China’s younger population is having less sex than their parents’ generation, according to a three-year national survey published in early August.
The report, titled “Sexuality in China: A review and new findings,” was published on Aug. 3 and written by Jia Yu, Weixiang Luo and Yu Xie. Conducted by a team of demographers and sociologists from China’s top universities, the survey included 6,828 participants.
One of the major findings in the report was that China’s younger demographic showed less interest in sex compared to their parents’ generation. Among the study’s participants who were born between 1995 and 2003, 14.6% of the male participants and 10.1% of the female participants with a partner have not had sex in the past year. The report states that these rates are “even higher than among those born in the 1970s, 1980s, and early 1990s.”
Yu suggests that the rising prevalence of entertainment, including video games and pet ownership, may be affecting sexual desires. Additionally, busy work schedules and childbearing pressures may also decrease an interest in sex.
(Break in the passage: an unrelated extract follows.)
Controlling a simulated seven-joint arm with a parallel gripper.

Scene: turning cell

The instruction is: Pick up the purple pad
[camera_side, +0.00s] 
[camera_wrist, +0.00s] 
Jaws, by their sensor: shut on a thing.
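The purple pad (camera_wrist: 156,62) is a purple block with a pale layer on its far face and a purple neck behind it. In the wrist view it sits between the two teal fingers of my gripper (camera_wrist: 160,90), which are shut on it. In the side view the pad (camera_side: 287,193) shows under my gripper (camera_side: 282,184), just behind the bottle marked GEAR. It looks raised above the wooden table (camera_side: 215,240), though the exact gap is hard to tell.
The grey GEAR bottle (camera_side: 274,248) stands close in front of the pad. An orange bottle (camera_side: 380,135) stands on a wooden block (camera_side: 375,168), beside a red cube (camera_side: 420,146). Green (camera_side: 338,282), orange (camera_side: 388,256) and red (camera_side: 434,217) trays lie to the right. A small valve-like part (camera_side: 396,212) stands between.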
“Moreover, the appeal of sex itself seems to be diminishing among young people. Online games, pets, and other forms of entertainment may serve as alternatives to sex,” the report states.
For the young women who were surveyed, the idea of having sex with a partner for the purpose of “fulfilling one’s obligations as a spouse” declined sharply. Around 22% of women born before 1970 believe that having sex will fulfill their obligations as a spouse, while only 4% of women born after 1990 hold the same belief.
The survey’s male participants who wished to find a sexual partner on the internet had less than a high school education on average, and some of them born between 1990 and 1994 admitted to having paid for sex in the past.
In addition, the report found that the younger demographic showed a growing acceptance of homosexuality and premarital sex. The intolerance for premarital sex, however, remained prevalent across all age groups. Male respondents shared more conservative opinions where nearly 50% of those from the post-’80s generation viewed gay sex as “always wrong” while around 30% of women shared the same opinion.
“Sexuality in China has undergone drastic changes since the economic reform that began in 1978; these changes have been referred to as a ‘sexual revolution’ by many scholars,” the report states.
A large number of respondents stated that sex was a way of “expressing affection” and “meeting psychological needs” rather than having children. The report also found that men had a higher tendency for a better sexual wellbeing, although women were also increasingly satisfied with a sharp decline in the number women faking orgasms.
“We can see the obvious rise of the status of young women in relationships,” Yu told Sanlian Lifeweek per Sixth Tone. “That’s reflective of the awakening of feminist ideology.”